Austin also ignores the Seventh Circuit Court of Appeals observation that the parties are “free to litigate other issues about the indemnity obligation. For example, if properly raised, the district court may consider the timeliness of Austin’s motion, given that he filed it nineteen years after the judgment was issued.” Austin v. Niblick, 626 Fed.Appx. 167, 171. (7th Cir.2015).
Despite being represented by counsel, Austin’s first attempt' to hold the City liable for the default judgment, plus substantial post-judgment interest, was not until December 16, 2014. Clearly, an attempt to enforce an old judgment by way of indemnification from a municipal entity should be barred as a matter of law by laches where the party seeking enforcement failed to diligently pursue the indemnification claim. Austin could have, and should have, moved for the requested relief at a much earlier point in time.
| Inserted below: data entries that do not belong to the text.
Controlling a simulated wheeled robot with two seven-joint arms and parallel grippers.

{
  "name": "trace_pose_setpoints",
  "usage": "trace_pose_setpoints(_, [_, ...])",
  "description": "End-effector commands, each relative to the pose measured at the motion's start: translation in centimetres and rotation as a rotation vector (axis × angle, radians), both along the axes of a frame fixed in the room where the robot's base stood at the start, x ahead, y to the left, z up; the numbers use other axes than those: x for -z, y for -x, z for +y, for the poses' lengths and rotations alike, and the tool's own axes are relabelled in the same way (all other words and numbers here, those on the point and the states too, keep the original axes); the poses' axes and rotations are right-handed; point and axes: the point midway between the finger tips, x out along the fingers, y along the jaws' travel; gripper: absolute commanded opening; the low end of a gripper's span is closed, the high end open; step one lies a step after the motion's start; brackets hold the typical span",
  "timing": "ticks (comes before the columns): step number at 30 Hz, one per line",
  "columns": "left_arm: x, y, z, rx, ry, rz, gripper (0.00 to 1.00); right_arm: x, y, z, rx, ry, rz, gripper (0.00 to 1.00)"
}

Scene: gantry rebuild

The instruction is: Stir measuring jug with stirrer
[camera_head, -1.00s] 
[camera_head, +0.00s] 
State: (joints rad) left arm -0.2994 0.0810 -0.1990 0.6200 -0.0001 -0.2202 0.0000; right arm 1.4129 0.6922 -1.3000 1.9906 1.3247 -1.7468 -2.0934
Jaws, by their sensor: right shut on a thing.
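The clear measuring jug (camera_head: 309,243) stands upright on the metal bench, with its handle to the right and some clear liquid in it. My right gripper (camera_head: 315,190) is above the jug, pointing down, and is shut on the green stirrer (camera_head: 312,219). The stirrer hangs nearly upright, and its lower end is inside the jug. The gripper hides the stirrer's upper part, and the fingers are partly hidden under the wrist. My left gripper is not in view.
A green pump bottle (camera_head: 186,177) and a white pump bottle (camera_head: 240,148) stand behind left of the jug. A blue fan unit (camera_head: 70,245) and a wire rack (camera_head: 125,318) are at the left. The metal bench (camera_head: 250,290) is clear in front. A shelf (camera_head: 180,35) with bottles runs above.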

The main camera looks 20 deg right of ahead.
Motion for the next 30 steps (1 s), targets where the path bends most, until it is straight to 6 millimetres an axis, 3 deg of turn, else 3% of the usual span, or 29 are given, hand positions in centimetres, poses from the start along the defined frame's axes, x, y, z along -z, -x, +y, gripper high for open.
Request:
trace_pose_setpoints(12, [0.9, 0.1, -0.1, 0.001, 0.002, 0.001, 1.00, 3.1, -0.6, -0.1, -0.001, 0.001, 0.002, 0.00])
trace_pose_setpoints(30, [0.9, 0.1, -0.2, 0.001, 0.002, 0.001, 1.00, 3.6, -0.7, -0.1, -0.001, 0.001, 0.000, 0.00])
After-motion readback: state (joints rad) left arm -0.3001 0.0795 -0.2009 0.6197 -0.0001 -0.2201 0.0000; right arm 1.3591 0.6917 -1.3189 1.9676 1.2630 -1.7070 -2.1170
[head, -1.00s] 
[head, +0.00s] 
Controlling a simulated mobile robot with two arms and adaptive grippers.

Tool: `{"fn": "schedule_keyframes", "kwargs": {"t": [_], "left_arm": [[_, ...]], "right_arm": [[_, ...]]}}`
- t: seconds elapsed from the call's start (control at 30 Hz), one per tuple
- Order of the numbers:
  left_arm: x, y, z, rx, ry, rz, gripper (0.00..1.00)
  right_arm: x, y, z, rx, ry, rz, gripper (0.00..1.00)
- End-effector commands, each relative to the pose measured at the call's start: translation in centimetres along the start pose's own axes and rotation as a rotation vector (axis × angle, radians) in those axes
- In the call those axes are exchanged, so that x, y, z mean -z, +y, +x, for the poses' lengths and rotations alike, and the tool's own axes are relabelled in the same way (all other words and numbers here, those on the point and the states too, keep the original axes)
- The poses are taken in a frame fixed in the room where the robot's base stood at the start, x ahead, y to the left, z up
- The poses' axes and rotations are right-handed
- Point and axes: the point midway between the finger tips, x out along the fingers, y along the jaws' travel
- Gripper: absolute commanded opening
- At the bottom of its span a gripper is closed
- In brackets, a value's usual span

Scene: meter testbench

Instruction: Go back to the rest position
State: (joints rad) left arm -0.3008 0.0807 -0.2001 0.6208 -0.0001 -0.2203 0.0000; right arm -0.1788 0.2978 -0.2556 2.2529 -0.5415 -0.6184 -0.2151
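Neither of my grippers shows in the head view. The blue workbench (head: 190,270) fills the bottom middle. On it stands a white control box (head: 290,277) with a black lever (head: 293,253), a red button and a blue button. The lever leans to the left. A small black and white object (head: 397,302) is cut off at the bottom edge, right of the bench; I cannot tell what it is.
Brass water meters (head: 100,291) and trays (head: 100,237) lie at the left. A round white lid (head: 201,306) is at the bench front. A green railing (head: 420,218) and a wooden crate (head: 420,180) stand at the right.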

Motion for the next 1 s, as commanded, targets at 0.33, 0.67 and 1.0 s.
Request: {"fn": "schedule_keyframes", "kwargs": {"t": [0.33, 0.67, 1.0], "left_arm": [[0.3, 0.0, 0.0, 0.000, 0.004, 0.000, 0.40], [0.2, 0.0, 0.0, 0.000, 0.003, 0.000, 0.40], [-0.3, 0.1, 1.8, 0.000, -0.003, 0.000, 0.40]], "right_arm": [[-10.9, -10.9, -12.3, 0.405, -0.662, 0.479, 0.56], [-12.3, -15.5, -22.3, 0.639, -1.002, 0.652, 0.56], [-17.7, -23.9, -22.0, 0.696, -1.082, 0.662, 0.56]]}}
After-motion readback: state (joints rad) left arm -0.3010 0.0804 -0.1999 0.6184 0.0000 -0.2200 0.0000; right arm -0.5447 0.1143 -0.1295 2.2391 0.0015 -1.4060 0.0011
Austin states in conclusory fashion in his Affidavit that he made efforts to collect the judgment against Niblick and assert an indemnification claim against the City “beginning in 1999 and continuing to 2014.” (Doc. 68-1, para. 2). Yet, he attaches no correspondence, letters, emails, or notes from those supposed efforts. His Affidavit *781is silent as to the names, of the persons he supposedly contacted within the City to discuss enforcement of the judgment against Niblick, and is also silent as to the dates and times in which those communications occurred. These generic and self-serving allegations cannot preclude summary judgment in favor of the City on its laches argument. Conclusory allegations and self-serving affidavits cannot preclude summary judgment. Haywood v. N. Am. Van Lines, Inc., 121 F.3d 1066, 1071 (7th Cir.1997).
The only efforts in the record as to Austin’s attempt to assert an indemnification claim consists' of his July 23, 2014 demand letter to the City, a demand the City rejected. Aside from his conclusory and self-serving affidavit, there is no evidence in the record to support Austin’s theory of alleged prior attempts to seek indemnification from the City.
Austin argues that “the City had every opportunity in 2014 to object to [his] motion for indemnification on the basis that the claim was stale, but it failed to do so.” (Doc. 67, p. 4). This assertion ignores the uncontroverted fact that until December 16, 2014, Austin had filed nothing with this Court seeking enforcement of the Niblick judgment as against the City. Clearly, the City, not being a party to the case until the end of 2014, had no legal obligation to raise any defenses. That the City knew about the default judgment against Niblick did not impose upon it any obligations to raise any issues related to that default judgment when the City was not a party to the litigation.
It is also apparently Austin’s position that the City somehow waived its right to raise laches by arguing in this Court and the Appellate Court about the merits of whether statutory indemnification'applies. (Doc. 67 at p. 2). Without benefits of any supporting legal authority, Austin wants this Court to conclude that the City waived any. laches defense to the default judgment by not raising the laches argument earlier. However, the City’s present summary judgment motion raising the laches defense was filed in response to the Seventh Circuit’s invitation to address further .issues upon remand, including the timeliness of Austin’s request for indemnification nineteen years after entry of the default judgment against Niblick.
Austin ignores the fact that he did not file proceedings supplemental until just recently. In response to that filing, the City raised laches by way of summary judgment. Procedurally there is nothing improper or untimely as to raising of this defense.
This Court finds that Austin waited an inexcusable length of time, almost twenty years, to first assert an indemnification claim against the City. Austin’s delay is inexcusable. Indiana has long had a statute under which a municipality, like the City of Fort Wayne, may be required to indemnify for a civil rights claim and resulting judgment against a public employee, like Ni-blick. Austin could have availed himself of that statute long ago but he failed to do so.
Another important factor is that Austin was represented by counsel, Attorney Ellis, from the inception of this case many years ago until April 20, 2015, when this Court granted Attorney Ellis’ motion to withdraw. (Doc. 48). As the Seventh Circuit Court of Appeals acknowledged, Austin filed this casé with the assistance of counsel. Under Indiana law, the action or inaction of a lawyer is properly imputed to his or her client. Farm Credit Services v. Estate of Decker, 624 N.E.2d 491, 495 (Ind.Ct.App.1993). The attorney’s actions or in-actions are imputed to the client even though the attorney may have been negligent. Mirka v. Fairfield of America, Inc., 627 N.E.2d 449, 450 n. 1 (Ind.Ct.App.1994).
*782Finally, prejudice to the City, if it is required to pay the judgment against Ni-blick and years of post-judgment interest, is self-evident. A governmental entity should not be required to respond in damages for conduct of a former employee when the individual who owns the judgment, Austin, failed to timely pursue available avenues, including an indemnification claim against the City.
Accordingly, for all the above reasons, the City’s motion for summary judgment will be granted.
Conclusion
On the basis of the foregoing, the City’s motion for summary judgment [DE 64] is hereby GRANTED.
. The City, through its attorney, defended the officers who were sued in their official capacities, as by law that was an action against the City, their employer.